For the first couple of days the weather stayed grey and wet. With its rows of apartment blocks, broad streets and much less traffic than we are used to, in some ways Pyongyang did indeed remind me of the old East Berlin. But it was also much nicer than I had expected.
The broad Taedong River weaves its way through the city, as well as canals and other waterways lined with willows and poplars. The city used to be known as Ryugyong or ‘capital of willows’; I began to understand why. Yes, Pyongyang was surprisingly pleasant. A metropolis full of concrete tower blocks, indeed, but also a city of tree-lined boulevards, parks and formal flower beds.
And the people walking along the streets seemed as cheerful as any one might see anywhere. Children in black and white school uniforms and with red kerchiefs round their necks looked just as jolly as those on the many roadside mosaic murals I saw portraying smiling comrades rejoicing in the country’s achievements.
As one would expect, the city is generously endowed with monumental architecture. A Triumphal Arch, a somewhat squarer version of its Parisian counterpart, and, of course, three metres higher, commemorates Korean resistance to their Japanese occupiers.
Everywhere, as if frozen in battle, towering statues of heroes of the socialist revolution – factory workers, farmers and cadres – stand atop plinths waving flags and exhorting the people to join them in the struggle against the imperialist aggressors.
On the banks of the Taedong, the 170m Juche Tower stands guard, a giant stone obelisk. Dedicated to the concept of Juche, or self-reliance – a central pillar of North Korean thought – it is topped by an imitation flame which at night glows red in a sky dark enough to see the stars.
Some distance away on the other side of the river, the 105 storey Ryugyong Hotel – 25 years in the making – looms over the city like a giant rocket straight out of Flash Gordon, dwarfing all other buildings and looking as if it is ready to blast into space at any moment.
At night, the latest collection of city centre towers are lit up in lurid bands of red, green and blue. Their glitzy appearance – from a distance at least – has earned them the nickname of ‘Dubai’ among the small expat community of diplomats and UN workers.

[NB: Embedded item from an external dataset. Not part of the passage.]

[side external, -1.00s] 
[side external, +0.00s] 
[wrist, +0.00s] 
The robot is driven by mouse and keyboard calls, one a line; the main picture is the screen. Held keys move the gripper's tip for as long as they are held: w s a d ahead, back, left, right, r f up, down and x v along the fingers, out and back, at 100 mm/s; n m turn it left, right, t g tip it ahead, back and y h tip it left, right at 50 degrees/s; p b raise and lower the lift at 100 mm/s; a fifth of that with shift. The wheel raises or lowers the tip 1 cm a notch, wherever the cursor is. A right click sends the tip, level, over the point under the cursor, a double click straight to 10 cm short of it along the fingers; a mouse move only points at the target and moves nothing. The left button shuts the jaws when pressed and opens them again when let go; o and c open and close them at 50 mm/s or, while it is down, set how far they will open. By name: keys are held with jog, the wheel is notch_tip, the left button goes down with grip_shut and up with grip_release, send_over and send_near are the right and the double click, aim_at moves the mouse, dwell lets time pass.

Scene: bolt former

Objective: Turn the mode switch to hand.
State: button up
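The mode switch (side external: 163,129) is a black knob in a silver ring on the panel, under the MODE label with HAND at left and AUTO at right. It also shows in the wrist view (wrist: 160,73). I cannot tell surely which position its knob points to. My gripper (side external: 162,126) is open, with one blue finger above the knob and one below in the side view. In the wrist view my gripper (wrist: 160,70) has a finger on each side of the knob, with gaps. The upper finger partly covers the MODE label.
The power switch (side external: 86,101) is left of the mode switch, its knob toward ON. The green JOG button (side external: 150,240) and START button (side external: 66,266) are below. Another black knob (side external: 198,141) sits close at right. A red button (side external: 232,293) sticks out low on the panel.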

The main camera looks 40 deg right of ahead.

With the exception of a billboard extolling the virtues of the Peace Car – the product of a joint North-South venture produced in the border town of Kaesong – there is no advertising in Pyongyang.

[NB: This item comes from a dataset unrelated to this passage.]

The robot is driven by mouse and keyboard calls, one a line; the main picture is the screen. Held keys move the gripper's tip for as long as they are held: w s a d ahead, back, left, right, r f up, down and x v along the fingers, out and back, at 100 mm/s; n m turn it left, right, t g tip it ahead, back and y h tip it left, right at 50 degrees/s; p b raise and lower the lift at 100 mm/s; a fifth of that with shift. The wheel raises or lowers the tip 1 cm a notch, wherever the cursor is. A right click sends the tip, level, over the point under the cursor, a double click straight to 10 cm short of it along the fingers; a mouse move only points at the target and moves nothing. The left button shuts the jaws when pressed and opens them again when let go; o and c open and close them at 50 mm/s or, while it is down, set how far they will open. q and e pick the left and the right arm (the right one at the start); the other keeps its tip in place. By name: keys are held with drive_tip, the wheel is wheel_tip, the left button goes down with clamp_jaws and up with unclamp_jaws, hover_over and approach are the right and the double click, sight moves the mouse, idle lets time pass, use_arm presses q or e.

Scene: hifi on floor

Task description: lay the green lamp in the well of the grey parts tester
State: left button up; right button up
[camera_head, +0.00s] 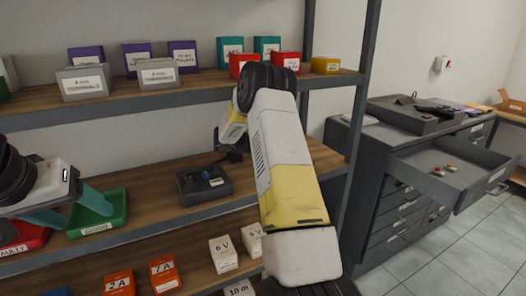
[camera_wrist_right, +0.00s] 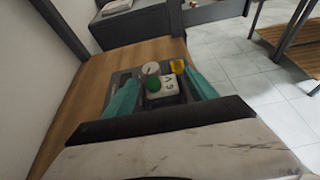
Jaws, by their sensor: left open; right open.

Which is not to say there are no splashes of colour: bright posters extolling the virtues of the revolution are everywhere, as are pictures of a smiling Kim Il Sung and his son and successor the late Kim Jong Il. Giant statues of the same Kims – apparently in bronze – stand strategically on hills and in the many parks, pointing, pointing with outstretched arm…
As the rain eased off, I looked to see what they were pointing at and saw in the distance a rainbow shimmering faintly.